* _INPUT MATERIAL_
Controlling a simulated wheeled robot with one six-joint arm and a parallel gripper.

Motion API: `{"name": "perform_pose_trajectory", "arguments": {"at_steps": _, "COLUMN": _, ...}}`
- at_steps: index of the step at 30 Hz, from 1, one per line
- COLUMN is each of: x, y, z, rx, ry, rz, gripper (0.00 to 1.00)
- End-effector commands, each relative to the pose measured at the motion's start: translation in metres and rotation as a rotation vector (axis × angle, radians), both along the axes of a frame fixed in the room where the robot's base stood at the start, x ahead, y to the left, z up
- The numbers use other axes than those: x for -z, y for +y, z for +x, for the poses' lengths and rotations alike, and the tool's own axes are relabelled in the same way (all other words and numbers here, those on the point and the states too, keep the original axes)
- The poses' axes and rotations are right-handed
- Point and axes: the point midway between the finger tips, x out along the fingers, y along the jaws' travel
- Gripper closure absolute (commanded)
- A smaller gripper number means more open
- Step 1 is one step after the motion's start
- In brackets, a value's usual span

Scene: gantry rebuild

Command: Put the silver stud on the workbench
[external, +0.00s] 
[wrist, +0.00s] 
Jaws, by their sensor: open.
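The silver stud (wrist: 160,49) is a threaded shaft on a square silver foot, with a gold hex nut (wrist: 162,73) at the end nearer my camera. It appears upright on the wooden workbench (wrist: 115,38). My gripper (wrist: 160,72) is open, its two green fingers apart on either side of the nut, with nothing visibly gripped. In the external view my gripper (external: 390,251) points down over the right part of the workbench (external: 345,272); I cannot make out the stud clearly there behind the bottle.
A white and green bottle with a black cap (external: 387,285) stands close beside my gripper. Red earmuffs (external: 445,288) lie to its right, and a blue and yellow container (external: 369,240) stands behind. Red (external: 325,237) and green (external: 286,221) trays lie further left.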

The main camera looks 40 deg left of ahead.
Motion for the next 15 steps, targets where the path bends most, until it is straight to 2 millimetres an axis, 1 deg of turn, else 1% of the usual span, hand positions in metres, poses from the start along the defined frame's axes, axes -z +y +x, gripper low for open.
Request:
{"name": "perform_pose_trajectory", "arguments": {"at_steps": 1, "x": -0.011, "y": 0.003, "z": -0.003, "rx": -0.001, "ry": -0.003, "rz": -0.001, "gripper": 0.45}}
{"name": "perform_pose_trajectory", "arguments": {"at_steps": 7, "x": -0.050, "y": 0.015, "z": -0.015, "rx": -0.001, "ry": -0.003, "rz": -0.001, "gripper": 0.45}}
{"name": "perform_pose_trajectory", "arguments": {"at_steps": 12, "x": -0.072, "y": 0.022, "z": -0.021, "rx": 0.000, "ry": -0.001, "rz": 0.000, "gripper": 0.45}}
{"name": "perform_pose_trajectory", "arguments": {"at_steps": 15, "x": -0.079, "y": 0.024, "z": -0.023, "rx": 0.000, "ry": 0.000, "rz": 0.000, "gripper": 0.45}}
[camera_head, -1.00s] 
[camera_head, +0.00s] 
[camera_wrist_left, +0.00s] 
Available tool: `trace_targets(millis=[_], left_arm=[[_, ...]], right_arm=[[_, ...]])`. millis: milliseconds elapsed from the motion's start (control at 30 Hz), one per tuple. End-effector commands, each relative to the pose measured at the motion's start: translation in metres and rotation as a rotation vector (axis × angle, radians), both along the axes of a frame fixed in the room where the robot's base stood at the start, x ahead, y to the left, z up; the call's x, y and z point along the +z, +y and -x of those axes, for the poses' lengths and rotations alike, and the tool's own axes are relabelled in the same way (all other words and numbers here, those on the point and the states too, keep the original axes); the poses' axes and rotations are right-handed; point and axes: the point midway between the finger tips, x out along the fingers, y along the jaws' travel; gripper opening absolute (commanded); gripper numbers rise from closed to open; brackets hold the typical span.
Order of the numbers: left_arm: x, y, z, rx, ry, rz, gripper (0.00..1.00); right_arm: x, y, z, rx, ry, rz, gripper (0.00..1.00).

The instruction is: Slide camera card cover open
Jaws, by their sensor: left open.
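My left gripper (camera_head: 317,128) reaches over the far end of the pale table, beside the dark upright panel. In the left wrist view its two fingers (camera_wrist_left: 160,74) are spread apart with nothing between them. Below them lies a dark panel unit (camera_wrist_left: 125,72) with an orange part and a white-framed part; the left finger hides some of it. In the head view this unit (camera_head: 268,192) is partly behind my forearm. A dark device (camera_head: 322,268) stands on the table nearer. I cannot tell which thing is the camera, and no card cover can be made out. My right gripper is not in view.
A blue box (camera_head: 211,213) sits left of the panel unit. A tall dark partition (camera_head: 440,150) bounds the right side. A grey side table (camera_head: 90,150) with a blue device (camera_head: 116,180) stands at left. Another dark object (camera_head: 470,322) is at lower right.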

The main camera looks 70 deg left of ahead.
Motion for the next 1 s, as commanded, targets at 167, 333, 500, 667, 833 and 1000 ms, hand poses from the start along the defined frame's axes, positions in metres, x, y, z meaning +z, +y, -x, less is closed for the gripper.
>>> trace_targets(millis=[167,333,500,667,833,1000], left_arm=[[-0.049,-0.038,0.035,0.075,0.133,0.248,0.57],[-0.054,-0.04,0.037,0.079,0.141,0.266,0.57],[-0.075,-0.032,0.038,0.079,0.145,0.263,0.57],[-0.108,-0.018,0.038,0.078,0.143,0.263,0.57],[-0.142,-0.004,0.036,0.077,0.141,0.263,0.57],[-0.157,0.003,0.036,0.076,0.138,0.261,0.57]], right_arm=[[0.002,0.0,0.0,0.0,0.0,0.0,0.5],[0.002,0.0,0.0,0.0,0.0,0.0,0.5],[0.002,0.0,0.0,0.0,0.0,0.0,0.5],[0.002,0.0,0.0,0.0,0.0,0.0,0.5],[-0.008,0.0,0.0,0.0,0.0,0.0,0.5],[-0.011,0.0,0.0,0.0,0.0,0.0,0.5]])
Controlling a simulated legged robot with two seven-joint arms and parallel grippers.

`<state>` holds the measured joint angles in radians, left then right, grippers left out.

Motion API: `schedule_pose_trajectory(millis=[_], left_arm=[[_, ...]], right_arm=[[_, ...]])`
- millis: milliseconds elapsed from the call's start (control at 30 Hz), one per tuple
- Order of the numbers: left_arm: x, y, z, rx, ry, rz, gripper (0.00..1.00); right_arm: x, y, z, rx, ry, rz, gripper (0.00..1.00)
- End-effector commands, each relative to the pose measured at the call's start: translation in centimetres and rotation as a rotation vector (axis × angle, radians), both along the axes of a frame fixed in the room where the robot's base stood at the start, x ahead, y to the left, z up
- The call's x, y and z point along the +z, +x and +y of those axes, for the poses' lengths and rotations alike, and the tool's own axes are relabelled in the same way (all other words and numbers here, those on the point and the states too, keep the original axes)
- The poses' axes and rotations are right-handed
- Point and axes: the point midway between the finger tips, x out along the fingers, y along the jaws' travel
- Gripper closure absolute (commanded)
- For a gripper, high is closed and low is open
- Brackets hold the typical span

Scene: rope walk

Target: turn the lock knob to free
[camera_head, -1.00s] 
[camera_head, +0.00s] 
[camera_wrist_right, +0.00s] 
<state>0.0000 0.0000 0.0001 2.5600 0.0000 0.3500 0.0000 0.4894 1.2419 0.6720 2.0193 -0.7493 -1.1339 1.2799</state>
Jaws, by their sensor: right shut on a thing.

* _YOUR TASK_
Output all of the data above without any alteration.

* _SOLUTION FOR THIS TASK_
Controlling a simulated wheeled robot with one six-joint arm and a parallel gripper.

Motion API: `{"name": "perform_pose_trajectory", "arguments": {"at_steps": _, "COLUMN": _, ...}}`
- at_steps: index of the step at 30 Hz, from 1, one per line
- COLUMN is each of: x, y, z, rx, ry, rz, gripper (0.00 to 1.00)
- End-effector commands, each relative to the pose measured at the motion's start: translation in metres and rotation as a rotation vector (axis × angle, radians), both along the axes of a frame fixed in the room where the robot's base stood at the start, x ahead, y to the left, z up
- The numbers use other axes than those: x for -z, y for +y, z for +x, for the poses' lengths and rotations alike, and the tool's own axes are relabelled in the same way (all other words and numbers here, those on the point and the states too, keep the original axes)
- The poses' axes and rotations are right-handed
- Point and axes: the point midway between the finger tips, x out along the fingers, y along the jaws' travel
- Gripper closure absolute (commanded)
- A smaller gripper number means more open
- Step 1 is one step after the motion's start
- In brackets, a value's usual span

Scene: gantry rebuild

Command: Put the silver stud on the workbench
[external, +0.00s] 
[wrist, +0.00s] 
Jaws, by their sensor: open.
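The silver stud (wrist: 160,49) is a threaded shaft on a square silver foot, with a gold hex nut (wrist: 162,73) at the end nearer my camera. It appears upright on the wooden workbench (wrist: 115,38). My gripper (wrist: 160,72) is open, its two green fingers apart on either side of the nut, with nothing visibly gripped. In the external view my gripper (external: 390,251) points down over the right part of the workbench (external: 345,272); I cannot make out the stud clearly there behind the bottle.
A white and green bottle with a black cap (external: 387,285) stands close beside my gripper. Red earmuffs (external: 445,288) lie to its right, and a blue and yellow container (external: 369,240) stands behind. Red (external: 325,237) and green (external: 286,221) trays lie further left.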

The main camera looks 40 deg left of ahead.
Motion for the next 15 steps, targets where the path bends most, until it is straight to 2 millimetres an axis, 1 deg of turn, else 1% of the usual span, hand positions in metres, poses from the start along the defined frame's axes, axes -z +y +x, gripper low for open.
Request:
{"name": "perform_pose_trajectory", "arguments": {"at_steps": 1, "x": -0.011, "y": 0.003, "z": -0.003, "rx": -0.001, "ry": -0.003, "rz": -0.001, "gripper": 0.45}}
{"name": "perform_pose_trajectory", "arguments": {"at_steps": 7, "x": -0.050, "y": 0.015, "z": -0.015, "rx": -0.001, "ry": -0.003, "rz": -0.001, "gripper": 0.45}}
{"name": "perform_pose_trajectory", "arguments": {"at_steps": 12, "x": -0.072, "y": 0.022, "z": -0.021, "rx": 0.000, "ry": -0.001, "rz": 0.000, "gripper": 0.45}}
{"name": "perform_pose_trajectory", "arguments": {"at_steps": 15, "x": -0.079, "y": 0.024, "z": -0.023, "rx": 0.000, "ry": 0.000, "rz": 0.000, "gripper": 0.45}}
[camera_head, -1.00s] 
[camera_head, +0.00s] 
[camera_wrist_left, +0.00s] 
Available tool: `trace_targets(millis=[_], left_arm=[[_, ...]], right_arm=[[_, ...]])`. millis: milliseconds elapsed from the motion's start (control at 30 Hz), one per tuple. End-effector commands, each relative to the pose measured at the motion's start: translation in metres and rotation as a rotation vector (axis × angle, radians), both along the axes of a frame fixed in the room where the robot's base stood at the start, x ahead, y to the left, z up; the call's x, y and z point along the +z, +y and -x of those axes, for the poses' lengths and rotations alike, and the tool's own axes are relabelled in the same way (all other words and numbers here, those on the point and the states too, keep the original axes); the poses' axes and rotations are right-handed; point and axes: the point midway between the finger tips, x out along the fingers, y along the jaws' travel; gripper opening absolute (commanded); gripper numbers rise from closed to open; brackets hold the typical span.
Order of the numbers: left_arm: x, y, z, rx, ry, rz, gripper (0.00..1.00); right_arm: x, y, z, rx, ry, rz, gripper (0.00..1.00).

The instruction is: Slide camera card cover open
Jaws, by their sensor: left open.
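My left gripper (camera_head: 317,128) reaches over the far end of the pale table, beside the dark upright panel. In the left wrist view its two fingers (camera_wrist_left: 160,74) are spread apart with nothing between them. Below them lies a dark panel unit (camera_wrist_left: 125,72) with an orange part and a white-framed part; the left finger hides some of it. In the head view this unit (camera_head: 268,192) is partly behind my forearm. A dark device (camera_head: 322,268) stands on the table nearer. I cannot tell which thing is the camera, and no card cover can be made out. My right gripper is not in view.
A blue box (camera_head: 211,213) sits left of the panel unit. A tall dark partition (camera_head: 440,150) bounds the right side. A grey side table (camera_head: 90,150) with a blue device (camera_head: 116,180) stands at left. Another dark object (camera_head: 470,322) is at lower right.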

The main camera looks 70 deg left of ahead.
Motion for the next 1 s, as commanded, targets at 167, 333, 500, 667, 833 and 1000 ms, hand poses from the start along the defined frame's axes, positions in metres, x, y, z meaning +z, +y, -x, less is closed for the gripper.
>>> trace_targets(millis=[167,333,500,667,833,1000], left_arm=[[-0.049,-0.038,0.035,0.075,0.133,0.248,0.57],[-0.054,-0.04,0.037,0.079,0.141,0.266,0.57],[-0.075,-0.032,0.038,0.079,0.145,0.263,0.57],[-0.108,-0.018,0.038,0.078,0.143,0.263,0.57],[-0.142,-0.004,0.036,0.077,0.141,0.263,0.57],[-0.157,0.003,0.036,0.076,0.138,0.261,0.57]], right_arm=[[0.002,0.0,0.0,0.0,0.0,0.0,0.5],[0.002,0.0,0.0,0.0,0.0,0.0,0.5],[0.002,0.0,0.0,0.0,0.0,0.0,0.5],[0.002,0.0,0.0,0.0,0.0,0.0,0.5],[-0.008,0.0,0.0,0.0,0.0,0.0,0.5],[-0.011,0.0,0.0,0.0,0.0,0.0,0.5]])
Controlling a simulated legged robot with two seven-joint arms and parallel grippers.

`<state>` holds the measured joint angles in radians, left then right, grippers left out.

Motion API: `schedule_pose_trajectory(millis=[_], left_arm=[[_, ...]], right_arm=[[_, ...]])`
- millis: milliseconds elapsed from the call's start (control at 30 Hz), one per tuple
- Order of the numbers: left_arm: x, y, z, rx, ry, rz, gripper (0.00..1.00); right_arm: x, y, z, rx, ry, rz, gripper (0.00..1.00)
- End-effector commands, each relative to the pose measured at the call's start: translation in centimetres and rotation as a rotation vector (axis × angle, radians), both along the axes of a frame fixed in the room where the robot's base stood at the start, x ahead, y to the left, z up
- The call's x, y and z point along the +z, +x and +y of those axes, for the poses' lengths and rotations alike, and the tool's own axes are relabelled in the same way (all other words and numbers here, those on the point and the states too, keep the original axes)
- The poses' axes and rotations are right-handed
- Point and axes: the point midway between the finger tips, x out along the fingers, y along the jaws' travel
- Gripper closure absolute (commanded)
- For a gripper, high is closed and low is open
- Brackets hold the typical span

Scene: rope walk

Target: turn the lock knob to free
[camera_head, -1.00s] 
[camera_head, +0.00s] 
[camera_wrist_right, +0.00s] 
<state>0.0000 0.0000 0.0001 2.5600 0.0000 0.3500 0.0000 0.4894 1.2419 0.6720 2.0193 -0.7493 -1.1339 1.2799</state>
Jaws, by their sensor: right shut on a thing.

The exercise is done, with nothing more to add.